Task brief. Beginning with the line that contains "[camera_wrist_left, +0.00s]", reproduce the remaining lines of the material exactly, up to and including the last one, but no pictures.
╔══
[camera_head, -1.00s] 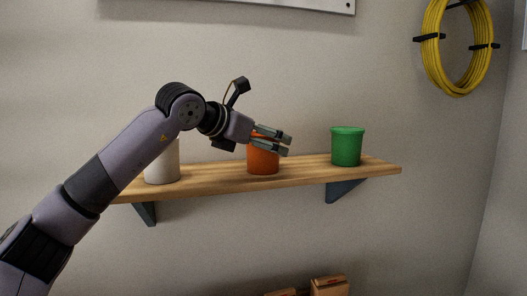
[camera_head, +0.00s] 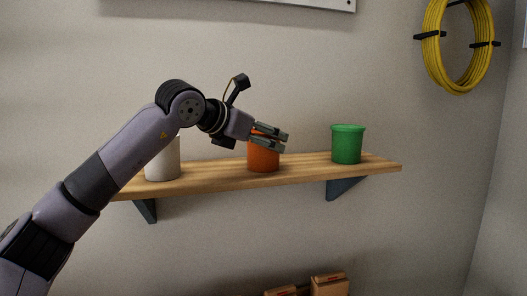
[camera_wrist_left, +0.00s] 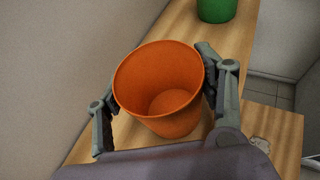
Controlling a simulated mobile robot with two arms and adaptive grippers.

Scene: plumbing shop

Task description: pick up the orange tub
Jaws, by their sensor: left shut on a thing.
╚══
Written answer.
[camera_wrist_left, +0.00s] 
Controlling a simulated mobile robot with two arms and adaptive grippers.

Scene: plumbing shop

Task description: pick up the orange tub
Jaws, by their sensor: left shut on a thing.

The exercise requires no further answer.